When I was younger, I actually considered pursuing law. It always seemed like a pretty respectable path to follow and one that would allow me to help others and make a good living. In my normal, non-lawyer-playing life, I’m a person who is big on principle who feels everyone should tell the truth, have integrity, and do the right things. Stepping into Nia’s shoes came naturally to me. The case was topical and true to life and the role gave me a voice and a platform to stand up publicly for all of the young men of color who were victims of similar crimes. Even though this is television, the story feels very real. There comes a point when you’re filming when you are no longer an actor on the opposite side of the camera. You’re not just repeating lines a writer chose to give you. You’ve been given this tremendous amount of trust to help tell an important story and there comes a point where you fully embody your role. My brother, Gordon, is an attorney in Atlanta. I had several conversations with him before my audition which were very helpful. You can’t try to play a role based on how you think it should be played. You have to get out there and do research. Watch and talk to real people to get a good sense of what your approach should be.
- What has it been like joining the cast of “Good Trouble”?
It’s been really exciting! I used to watch The Fosters so I was over the moon when I was chosen for the part. I am so impressed with the creative team, the actors, and the production crew. Everyone is top-notch. It’s been wonderful to be able to be part of the continuing story for well-loved characters. I’ve developed some personal relationships with people from the show who have been welcoming and exceptional. In the hair and makeup trailer no matter who you are, you’re greeted warmly by the vanities crew and series regulars alike. The stories the creatives are telling have meaning and many people can identify with them. They include stories of marginal people who have largely been left out of the spotlight. Stories other writers have not yet brought to the forefront. The show makes a wide variety of viewers feel like they are represented in life, in love, in their struggles, or points of view.

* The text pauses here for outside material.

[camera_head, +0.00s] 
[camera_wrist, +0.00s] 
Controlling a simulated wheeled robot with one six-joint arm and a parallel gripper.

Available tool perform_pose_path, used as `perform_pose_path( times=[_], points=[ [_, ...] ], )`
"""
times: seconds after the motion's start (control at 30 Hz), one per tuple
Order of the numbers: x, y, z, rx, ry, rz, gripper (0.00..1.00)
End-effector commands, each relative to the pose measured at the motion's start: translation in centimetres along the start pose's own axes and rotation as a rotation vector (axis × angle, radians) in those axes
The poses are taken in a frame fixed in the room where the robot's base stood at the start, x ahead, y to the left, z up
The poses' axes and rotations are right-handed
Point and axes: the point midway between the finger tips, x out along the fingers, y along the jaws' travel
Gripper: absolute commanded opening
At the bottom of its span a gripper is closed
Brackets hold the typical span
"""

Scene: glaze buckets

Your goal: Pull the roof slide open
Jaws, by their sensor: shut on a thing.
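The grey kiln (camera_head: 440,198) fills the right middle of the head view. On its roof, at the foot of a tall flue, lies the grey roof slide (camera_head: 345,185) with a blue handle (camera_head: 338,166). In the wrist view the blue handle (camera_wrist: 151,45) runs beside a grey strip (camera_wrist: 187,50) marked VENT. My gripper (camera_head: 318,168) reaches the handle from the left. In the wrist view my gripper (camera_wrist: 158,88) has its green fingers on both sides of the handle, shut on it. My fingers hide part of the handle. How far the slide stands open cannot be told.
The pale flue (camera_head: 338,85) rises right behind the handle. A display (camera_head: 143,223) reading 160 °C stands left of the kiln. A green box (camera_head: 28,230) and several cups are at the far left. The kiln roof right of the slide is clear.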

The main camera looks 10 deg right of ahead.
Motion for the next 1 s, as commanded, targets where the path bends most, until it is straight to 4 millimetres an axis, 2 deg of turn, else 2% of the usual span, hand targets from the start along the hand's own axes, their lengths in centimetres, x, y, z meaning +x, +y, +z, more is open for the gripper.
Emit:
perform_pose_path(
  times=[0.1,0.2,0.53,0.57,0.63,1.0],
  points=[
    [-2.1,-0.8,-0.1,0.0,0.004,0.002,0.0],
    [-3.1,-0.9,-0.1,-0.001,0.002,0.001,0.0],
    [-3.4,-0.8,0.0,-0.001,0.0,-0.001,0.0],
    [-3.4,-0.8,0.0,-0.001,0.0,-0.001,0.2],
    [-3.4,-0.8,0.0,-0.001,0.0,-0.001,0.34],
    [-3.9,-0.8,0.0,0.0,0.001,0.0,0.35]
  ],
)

- Can you offer any insight into what we can expect from your character? If you were to use three words to describe her, what would they be?

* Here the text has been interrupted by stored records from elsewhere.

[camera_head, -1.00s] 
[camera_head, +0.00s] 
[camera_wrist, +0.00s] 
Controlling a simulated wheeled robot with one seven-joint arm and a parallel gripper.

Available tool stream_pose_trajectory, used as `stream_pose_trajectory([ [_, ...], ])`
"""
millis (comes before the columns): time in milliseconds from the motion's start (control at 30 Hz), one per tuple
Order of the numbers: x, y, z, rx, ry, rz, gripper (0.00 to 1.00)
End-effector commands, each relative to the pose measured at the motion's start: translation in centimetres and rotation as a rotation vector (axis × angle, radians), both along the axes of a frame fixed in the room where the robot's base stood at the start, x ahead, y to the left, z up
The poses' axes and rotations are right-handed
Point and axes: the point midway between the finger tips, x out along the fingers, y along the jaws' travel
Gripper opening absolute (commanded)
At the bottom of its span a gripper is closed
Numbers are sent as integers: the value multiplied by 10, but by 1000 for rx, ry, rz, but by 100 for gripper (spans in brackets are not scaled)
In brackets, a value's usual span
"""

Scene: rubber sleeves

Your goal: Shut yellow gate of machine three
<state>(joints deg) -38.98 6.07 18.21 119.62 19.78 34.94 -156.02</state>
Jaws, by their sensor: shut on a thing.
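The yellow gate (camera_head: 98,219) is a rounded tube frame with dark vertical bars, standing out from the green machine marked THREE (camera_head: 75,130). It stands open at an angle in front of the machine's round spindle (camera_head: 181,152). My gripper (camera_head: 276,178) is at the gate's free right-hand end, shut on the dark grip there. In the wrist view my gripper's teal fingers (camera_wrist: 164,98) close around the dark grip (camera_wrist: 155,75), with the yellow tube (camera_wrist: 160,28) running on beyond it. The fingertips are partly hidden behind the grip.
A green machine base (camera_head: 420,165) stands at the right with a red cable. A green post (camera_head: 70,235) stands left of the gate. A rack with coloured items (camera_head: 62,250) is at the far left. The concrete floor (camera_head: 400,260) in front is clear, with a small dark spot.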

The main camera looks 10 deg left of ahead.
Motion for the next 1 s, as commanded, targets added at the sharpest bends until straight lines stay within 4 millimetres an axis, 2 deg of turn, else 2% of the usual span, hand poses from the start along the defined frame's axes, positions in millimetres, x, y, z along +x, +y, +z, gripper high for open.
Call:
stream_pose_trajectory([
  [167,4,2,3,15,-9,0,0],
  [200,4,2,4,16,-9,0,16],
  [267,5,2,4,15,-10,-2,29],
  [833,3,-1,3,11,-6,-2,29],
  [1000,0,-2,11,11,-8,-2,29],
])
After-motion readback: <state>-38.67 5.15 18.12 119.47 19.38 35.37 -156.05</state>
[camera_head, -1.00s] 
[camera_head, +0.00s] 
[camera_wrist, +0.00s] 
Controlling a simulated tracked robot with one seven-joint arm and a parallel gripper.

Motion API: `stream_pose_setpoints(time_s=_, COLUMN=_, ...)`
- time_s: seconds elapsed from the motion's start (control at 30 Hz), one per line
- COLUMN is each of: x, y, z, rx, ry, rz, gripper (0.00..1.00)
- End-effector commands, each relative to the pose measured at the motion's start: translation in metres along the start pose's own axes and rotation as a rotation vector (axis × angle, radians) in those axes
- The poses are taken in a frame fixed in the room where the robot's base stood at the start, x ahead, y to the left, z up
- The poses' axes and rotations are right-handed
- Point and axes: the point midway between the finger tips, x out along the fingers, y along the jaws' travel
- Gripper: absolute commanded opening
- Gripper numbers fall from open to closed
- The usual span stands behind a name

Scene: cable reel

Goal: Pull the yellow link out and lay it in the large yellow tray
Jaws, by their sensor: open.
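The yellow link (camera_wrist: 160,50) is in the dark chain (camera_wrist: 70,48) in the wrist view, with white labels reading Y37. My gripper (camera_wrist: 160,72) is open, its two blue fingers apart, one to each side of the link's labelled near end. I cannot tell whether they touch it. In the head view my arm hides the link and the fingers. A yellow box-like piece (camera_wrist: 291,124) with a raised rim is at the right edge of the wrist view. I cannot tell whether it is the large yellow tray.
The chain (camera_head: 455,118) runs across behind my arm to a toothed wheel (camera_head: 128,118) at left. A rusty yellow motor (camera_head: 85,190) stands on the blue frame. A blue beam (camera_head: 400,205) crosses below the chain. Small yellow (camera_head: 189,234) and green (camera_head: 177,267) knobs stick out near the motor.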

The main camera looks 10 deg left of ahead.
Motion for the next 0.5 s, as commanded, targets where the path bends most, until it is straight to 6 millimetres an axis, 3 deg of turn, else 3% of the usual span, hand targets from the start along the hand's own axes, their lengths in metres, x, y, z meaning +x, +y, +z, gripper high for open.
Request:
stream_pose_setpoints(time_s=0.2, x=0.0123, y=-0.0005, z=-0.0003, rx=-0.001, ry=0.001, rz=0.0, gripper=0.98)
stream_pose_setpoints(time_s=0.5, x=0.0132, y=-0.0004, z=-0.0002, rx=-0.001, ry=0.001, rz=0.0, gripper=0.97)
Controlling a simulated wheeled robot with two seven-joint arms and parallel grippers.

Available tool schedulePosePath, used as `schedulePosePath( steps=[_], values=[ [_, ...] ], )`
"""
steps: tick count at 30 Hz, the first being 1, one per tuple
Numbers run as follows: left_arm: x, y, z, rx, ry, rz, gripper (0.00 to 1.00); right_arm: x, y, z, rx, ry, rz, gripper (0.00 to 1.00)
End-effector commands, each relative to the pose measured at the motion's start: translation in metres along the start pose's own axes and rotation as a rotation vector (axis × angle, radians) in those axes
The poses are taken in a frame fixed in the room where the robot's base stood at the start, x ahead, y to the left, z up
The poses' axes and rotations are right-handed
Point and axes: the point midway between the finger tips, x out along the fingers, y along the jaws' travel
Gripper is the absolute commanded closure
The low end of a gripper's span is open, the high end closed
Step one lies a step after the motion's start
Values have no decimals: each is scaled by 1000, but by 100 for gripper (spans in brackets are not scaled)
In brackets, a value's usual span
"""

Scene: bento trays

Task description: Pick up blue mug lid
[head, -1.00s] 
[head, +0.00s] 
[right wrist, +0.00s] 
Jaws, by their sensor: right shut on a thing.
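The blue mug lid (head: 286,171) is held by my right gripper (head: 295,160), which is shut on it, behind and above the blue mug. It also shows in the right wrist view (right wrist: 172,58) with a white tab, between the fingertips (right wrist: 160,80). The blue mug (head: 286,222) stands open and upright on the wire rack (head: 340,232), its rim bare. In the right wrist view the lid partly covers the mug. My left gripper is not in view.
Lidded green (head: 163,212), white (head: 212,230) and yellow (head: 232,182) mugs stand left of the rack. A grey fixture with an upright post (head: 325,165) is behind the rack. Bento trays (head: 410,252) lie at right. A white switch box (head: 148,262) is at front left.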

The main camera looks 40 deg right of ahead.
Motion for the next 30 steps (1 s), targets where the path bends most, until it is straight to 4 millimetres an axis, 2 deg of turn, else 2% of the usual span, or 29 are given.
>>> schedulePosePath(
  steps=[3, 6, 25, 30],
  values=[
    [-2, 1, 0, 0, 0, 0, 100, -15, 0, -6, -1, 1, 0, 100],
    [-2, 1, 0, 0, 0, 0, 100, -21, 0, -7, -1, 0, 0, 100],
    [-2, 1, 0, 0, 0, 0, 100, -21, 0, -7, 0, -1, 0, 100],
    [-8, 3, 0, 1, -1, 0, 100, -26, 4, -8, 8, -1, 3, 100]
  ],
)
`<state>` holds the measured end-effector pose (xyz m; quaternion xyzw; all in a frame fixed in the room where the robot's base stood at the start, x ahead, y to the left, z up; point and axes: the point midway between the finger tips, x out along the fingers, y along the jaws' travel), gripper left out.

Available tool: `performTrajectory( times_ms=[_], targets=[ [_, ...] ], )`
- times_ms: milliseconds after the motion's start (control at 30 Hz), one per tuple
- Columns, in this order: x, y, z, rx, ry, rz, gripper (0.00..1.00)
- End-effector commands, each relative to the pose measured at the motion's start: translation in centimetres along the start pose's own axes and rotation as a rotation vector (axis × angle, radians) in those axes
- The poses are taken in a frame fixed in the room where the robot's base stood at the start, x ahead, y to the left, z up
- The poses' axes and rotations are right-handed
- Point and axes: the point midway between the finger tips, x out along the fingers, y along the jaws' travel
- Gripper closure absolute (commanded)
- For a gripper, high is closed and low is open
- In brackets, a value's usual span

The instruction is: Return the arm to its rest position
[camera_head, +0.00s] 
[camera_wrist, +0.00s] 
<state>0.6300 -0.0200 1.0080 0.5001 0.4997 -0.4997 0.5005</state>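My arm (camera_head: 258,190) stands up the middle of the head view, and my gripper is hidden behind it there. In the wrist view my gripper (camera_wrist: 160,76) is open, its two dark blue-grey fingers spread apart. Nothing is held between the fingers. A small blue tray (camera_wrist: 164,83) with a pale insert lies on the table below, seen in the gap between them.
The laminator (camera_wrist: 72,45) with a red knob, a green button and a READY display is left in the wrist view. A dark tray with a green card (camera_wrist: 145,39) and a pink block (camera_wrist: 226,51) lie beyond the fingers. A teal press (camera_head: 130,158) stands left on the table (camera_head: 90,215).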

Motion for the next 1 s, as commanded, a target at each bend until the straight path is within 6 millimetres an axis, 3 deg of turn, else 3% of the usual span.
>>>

Nia is going to fight the best fight she can. She’s going up against a huge establishment and obstacles that will make it very difficult for her. This is an important case so she’s putting everything she has into it. It’s going to be hard for her sometimes to separate her professional and personal faces to the public. This case hits home for her for some reason. Nia is many things but if I had to choose only three to describe her, I’d say steadfast, impassioned, and astute. I’m just going to go ahead and say she most likely graduated at the top of her class from a small law school. She was probably the first in her family to pursue a post-graduate degree so she worked very, very hard to get to where she is now. I would totally hire her to represent me.

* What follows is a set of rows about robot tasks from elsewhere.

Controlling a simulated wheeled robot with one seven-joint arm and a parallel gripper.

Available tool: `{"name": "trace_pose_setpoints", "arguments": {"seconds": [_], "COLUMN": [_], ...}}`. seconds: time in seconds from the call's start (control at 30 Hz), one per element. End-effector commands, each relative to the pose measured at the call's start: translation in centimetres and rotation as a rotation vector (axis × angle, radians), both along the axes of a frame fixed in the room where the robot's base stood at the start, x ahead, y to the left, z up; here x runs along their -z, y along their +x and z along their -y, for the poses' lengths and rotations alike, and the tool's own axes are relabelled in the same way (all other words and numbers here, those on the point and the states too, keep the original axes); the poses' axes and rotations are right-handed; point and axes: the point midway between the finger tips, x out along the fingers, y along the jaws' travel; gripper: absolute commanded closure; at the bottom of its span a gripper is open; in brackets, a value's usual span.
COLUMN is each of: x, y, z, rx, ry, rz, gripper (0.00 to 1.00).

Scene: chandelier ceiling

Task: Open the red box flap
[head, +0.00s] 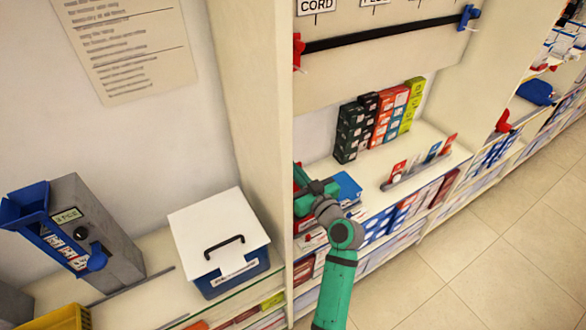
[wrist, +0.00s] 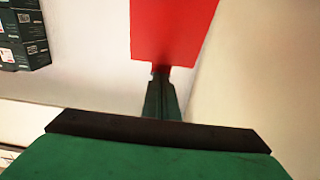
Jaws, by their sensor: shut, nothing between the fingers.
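A flat red panel (wrist: 175,30), which looks like the red box flap, fills the top middle of the wrist view. The fingers of my gripper (wrist: 161,88) are shut and empty, just below the panel's lower edge. I cannot tell whether they touch it. In the head view, my green gripper (head: 303,203) is at the left end of the shelf bay, beside the upright divider. A small red patch (head: 299,176) shows just behind it. The rest of the red box is hidden by the divider and my arm.
A blue box (head: 347,187) lies right of my gripper. Stacked small cartons (head: 350,132) stand at the back, and a grey rack (head: 420,165) with cards is to the right. The tall cream divider (head: 252,120) is close on the left. A white-lidded blue box (head: 218,232) stands beyond it.

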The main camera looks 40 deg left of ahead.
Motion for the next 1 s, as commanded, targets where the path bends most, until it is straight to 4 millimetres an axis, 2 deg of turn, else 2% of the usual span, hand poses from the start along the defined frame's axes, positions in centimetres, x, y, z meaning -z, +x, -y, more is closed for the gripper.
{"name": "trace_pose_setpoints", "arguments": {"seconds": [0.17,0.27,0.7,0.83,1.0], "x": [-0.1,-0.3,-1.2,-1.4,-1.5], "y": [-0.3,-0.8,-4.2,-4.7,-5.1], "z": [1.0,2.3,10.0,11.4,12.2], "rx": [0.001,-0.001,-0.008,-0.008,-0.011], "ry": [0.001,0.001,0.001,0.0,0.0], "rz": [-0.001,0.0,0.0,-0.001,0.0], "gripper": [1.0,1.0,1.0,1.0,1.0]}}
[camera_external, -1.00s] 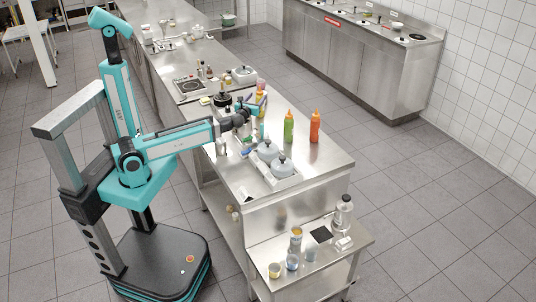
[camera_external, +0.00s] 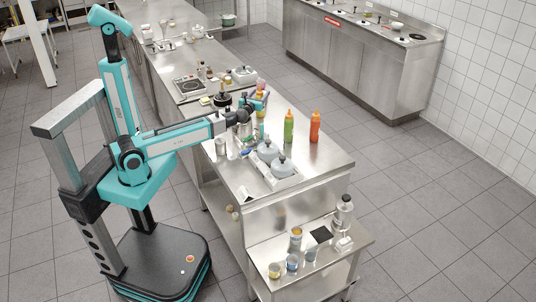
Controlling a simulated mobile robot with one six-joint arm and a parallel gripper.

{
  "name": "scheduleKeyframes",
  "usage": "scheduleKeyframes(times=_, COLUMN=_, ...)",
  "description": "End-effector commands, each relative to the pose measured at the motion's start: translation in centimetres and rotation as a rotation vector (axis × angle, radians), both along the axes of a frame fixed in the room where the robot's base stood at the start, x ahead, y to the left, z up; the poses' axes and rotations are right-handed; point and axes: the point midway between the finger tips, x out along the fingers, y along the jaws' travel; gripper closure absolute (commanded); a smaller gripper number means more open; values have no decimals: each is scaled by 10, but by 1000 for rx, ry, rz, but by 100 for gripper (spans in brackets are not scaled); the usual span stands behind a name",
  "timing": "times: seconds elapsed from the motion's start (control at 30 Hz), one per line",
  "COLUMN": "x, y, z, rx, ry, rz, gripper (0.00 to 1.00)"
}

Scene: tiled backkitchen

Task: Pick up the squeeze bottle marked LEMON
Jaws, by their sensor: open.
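My gripper (camera_external: 262,101) is at the end of the outstretched arm, open, above the steel counter (camera_external: 318,163). A yellow thing (camera_external: 261,113), possibly a squeeze bottle, shows just below and behind the fingers and is largely hidden by them. A green squeeze bottle (camera_external: 288,128) with an orange tip stands upright to the right of my gripper. An orange-red squeeze bottle (camera_external: 314,128) stands upright farther right. No label is readable at this size, so I cannot tell which bottle says LEMON. I cannot tell whether the fingers touch anything.
A black-topped item (camera_external: 222,99) and a hot plate (camera_external: 188,86) are behind to the left. Jars (camera_external: 292,262) stand on the lower side table. Bare counter lies right of the pots.

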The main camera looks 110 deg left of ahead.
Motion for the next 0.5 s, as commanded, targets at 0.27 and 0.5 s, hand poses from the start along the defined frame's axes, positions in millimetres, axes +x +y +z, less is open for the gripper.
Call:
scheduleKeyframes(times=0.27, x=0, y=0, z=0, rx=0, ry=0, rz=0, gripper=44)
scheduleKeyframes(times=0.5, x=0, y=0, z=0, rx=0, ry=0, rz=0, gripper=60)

- The creators of “Good Trouble” have extreme success with “The Fosters” and have always done such beautiful work bringing timely issues and conversation pieces to the forefront, how has it been to work amongst a group of creatives such as them? Has there been anything in particular you’ve learnt from this experience?
I’ve met and had the pleasure of being directed by all three creatives for the show. Each of them is very in tune with all the intimate details of community-, social-, family-, and gender-specific story points that help to make the Good Trouble experience so valid and satisfying for viewers. They write real stories of real people and it makes you feel good about the work you do on set. Because of their work, you get the chance to affect people’s lives and to help give people the courage to stand up for themselves.
- How does your experience in the music industry differ from that of your acting career?
Well, the music industry has changed a lot. It’s been a while since musicians have not had to depend upon record companies to launch their careers. I found that in music, the labels were always looking for the next big thing as long as they were young. There’s almost a time limit when dealing with music companies. If you’re over 25 they’re not really looking for people like you. Film and television is a completely different experience. There is always a role for a baby, a kid, a teenager, a mother or father, a recent retiree, a septuagenarian or octogenarian or even older, I mean, there’s a role for you, my friend, whoever you are. There are just different casting categories you fit into and it’s great to know your career still has a chance even after you turn 25. I think the music industry depends on a formula. If they get you to produce a certain suite of songs that appeal to the masses then that will make everyone some money. With acting, most times you don’t have to stay in your lane. You get so many opportunities to switch and play different people and personalities. This industry gives actors chances to grow and expand which is fulfilling.
- If you could offer one piece of advice to a young creative striving to break into the entertainment industry, what would it be?
I think training is pretty important. There are some people who have natural talent but there may still be a need to continue to hone your skills as an actor. If you’re not on set regularly, you should probably be taking actors’ training a good studio. I know this is probably embarrassing to admit but I don’t go to a traditional gym gym to workout. However, I go to an acting “gym” three times per week to work on my technique and to keep myself in a constant state of readiness for the next great role that may come along. Now that I think about it, I should probably go to the gym gym at some point.
- Do you have any rituals you participate in before a day of filming?
I just make sure that my mind is clear, that I am completely off-book, that I don’t go out or have any cocktails, that I get a lot of rest, and I set at least three alarms on my phone for early call times. I’m never late to any set. I always arrive at least 30 to 45 minutes before my call time. I never want to feel rushed or tired in any way when I know I need to focus on delivering a specific point of view for the character I’m playing. When I arrive on set I like to take a leisurely stroll to crafty and grab a coffee with cream and perhaps some oatmeal with brown sugar and raisins. This will never change.